The practice of scammers attempting to get information from you through your email or other online communication is known as phishing. During 2015, close to 100,000 people in the UK reported being the target of a phishing scam, with 68% of those coming as a fraudulent email. As many more people are likely to have deleted emails or sent them to their spam filter without reporting them, the total amount could be considerably higher, showing just how common phishing scams continue to be.

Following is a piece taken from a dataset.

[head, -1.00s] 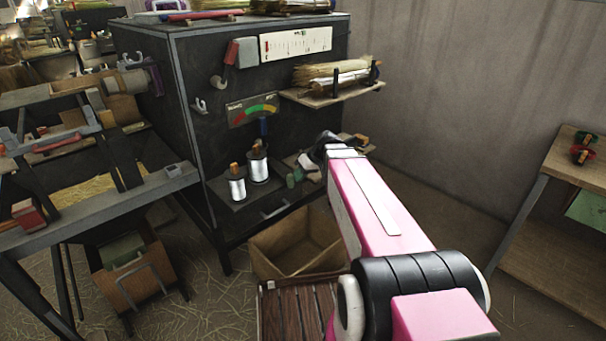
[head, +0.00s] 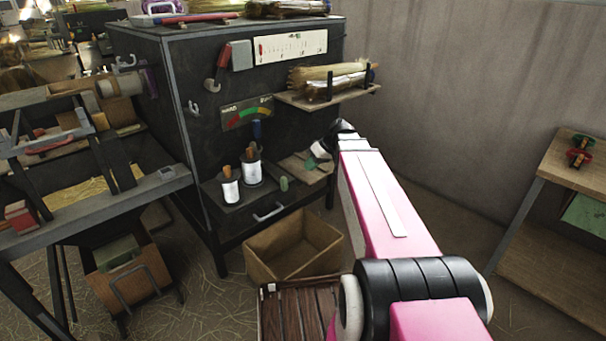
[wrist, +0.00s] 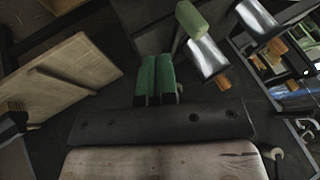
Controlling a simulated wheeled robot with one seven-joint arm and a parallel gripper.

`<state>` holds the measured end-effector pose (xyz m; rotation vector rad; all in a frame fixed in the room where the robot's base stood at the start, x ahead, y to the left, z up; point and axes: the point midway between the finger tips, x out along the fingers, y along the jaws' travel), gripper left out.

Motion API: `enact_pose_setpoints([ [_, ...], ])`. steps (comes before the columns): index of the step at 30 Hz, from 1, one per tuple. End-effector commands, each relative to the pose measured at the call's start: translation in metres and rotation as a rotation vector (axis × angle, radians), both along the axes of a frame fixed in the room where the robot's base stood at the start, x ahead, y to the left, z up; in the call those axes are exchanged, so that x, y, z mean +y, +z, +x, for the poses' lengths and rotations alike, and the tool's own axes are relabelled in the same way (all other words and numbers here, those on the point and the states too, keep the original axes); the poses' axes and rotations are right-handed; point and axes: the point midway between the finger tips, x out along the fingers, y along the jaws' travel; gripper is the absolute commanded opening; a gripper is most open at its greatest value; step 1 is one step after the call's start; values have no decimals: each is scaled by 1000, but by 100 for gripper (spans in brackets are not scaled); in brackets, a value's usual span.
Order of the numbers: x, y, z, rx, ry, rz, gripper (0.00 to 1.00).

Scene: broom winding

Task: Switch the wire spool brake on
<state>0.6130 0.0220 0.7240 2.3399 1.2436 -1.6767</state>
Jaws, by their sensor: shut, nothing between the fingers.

However, there are steps you can take to protect yourself from phishing if you think an email or other form of communication you’ve received is fraudulent. Remember that banks and other legitimate organisations won’t ask you for sensitive information by email, so any messages you receive which do this are very likely to be part of a scam. Watch out for scare tactics too, such as threats to delay services or suspend your account if you don’t comply. Anything like this should ring alarm bells, but if you’re genuinely unsure of whether an email is authentic, make contact with the bank or organisation yourself to confirm whether or not what you’ve received is a phishing attempt before doing anything else.

Be wary of any emails which have suspicious links included in the text. Clicking on these could expose your details and online activity to a scammer even if you don’t type any information in. Phishing websites can often look remarkably similar to the genuine version of a company site, so have a look at the address bar to ensure the website you’re viewing is the real deal.

The most sophisticated fraudulent emails and websites can be very difficult to spot on your own. Thankfully, there are plenty of security programmes you can run on your computer, tablet or smartphone to help protect you from any phishing attempts. Password managers are also useful to give your personal details added security.